Kompartemen ini mewadahi para pekerja bidang akuntansi dan akuntan yang bekerja
di organisasi sektor publik. Proses pengembangan profesi bidang akuntansi
sektor publik sangat dipengaruhi oleh :
1. Kapasitas dan tujuan kebijakan
ekonomi, sehingga aspek budaya, sosial politik ekonomi menjadi dominan.
2. Orientasi pengelolaan organisasi
sektor publik akan mengubah arah pengembangan organisasi akuntansi.
3. Kunci pemecahan permasalahan
akuntansi sektor publik adalah penyederhanaan yang logis untuk menciptakan
kompleksitas bidang akuntansi sektor publik.
Interpretasi Aturan Etika
Interpretasi Aturan Etika merupakan interpretasi yang
dikeluarkan oleh Badan yang dibentuk oleh Himpunan setelah memperhatikan
tanggapan dari anggota, dan pihak-pihak berkepentingan lainnya, sebagai panduan
dalam penerapan Aturan Etika, tanpa dimaksudkan untuk membatasi lingkup dan
penerapannya.
Terdapat 5 (lima) kewajiban Akuntan Publik dan KAP yaitu :
- Bebas
dari kecurangan (fraud),ketidakjujuran dan kelalaian serta menggunakan
kemahiran jabatannya (due professional care) dalam menjalankan tugas
profesinya.
- Menjaga
kerahasiaan informasi / data yang diperoleh dan tidak dibenarkan
memberikan informasi rahasia tersebut kepada yang tidak berhak.

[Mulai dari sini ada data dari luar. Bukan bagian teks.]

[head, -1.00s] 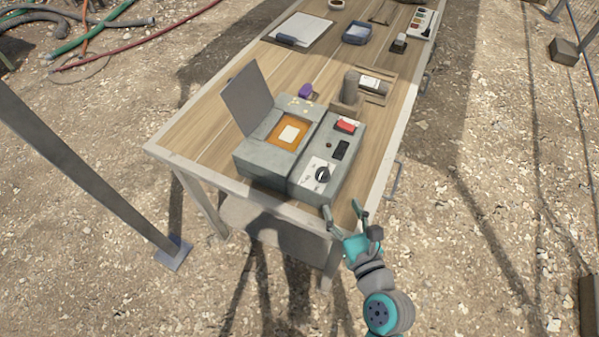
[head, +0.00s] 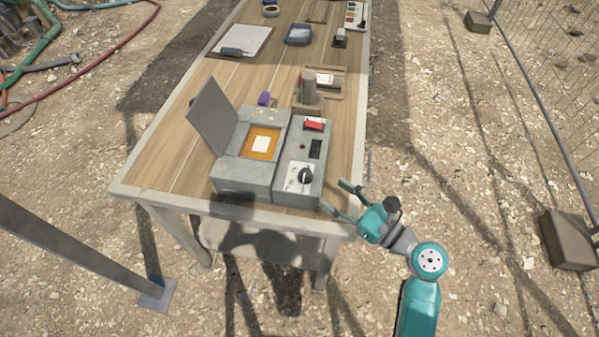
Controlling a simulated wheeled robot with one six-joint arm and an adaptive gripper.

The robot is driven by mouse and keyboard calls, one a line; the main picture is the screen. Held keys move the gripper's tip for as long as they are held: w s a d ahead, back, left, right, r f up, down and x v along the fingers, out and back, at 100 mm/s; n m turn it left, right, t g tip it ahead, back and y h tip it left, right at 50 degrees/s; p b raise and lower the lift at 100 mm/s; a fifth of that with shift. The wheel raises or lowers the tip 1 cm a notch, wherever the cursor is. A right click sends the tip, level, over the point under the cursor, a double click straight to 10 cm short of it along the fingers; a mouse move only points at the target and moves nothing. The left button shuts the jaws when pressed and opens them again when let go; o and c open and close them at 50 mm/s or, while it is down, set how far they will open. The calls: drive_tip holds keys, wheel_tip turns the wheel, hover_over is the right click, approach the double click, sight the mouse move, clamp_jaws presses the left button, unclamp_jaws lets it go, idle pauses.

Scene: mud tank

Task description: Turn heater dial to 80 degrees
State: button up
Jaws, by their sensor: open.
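The heater dial (head: 305,176) is a black round knob on a white marked plate, on the front part of a grey control box (head: 290,196). The scale marks are too small to read, so its setting cannot be told. My gripper (head: 332,194) is open and empty. It is at the table's right front corner, to the right of the dial and apart from it, with its fingers pointing left toward the control box. A red switch (head: 314,125) and a dark display (head: 316,149) are on the same box, behind the dial.
A grey heater (head: 243,178) with a raised lid (head: 210,115) and an orange inside adjoins the box on the left. A wooden holder (head: 325,84), clipboard (head: 240,40) and blue tray (head: 299,35) are farther back on the table (head: 165,150). A slanted post (head: 70,245) stands at front left.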

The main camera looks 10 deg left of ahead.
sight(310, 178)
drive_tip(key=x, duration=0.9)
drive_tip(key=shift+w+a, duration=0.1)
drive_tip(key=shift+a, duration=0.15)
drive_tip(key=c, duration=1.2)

Pembocoran
rahasia data / informasi klien kepada pihak ketiga secara sepihak
merupakan tindakan tercela.
- Menjalankan
PSPM04-2008 tentang Pernyataan Beragam (Omnibus Statement) Standar
Pengendalian Mutu (SPM) 2008 yang telah ditetapkan oleh Dewan Standar
Profesional Akuntan Publik (DSPAP) Institut Akuntan Publik Indonesia
(IAPI), terutama SPM Seksi 100 tentang Sistem Pengendalian Mutu Kantor
Akuntan Publik (SPM-KAP).
- Mempunyai
staf / tenaga auditor yang profesional dan memiliki pengalaman yang cukup.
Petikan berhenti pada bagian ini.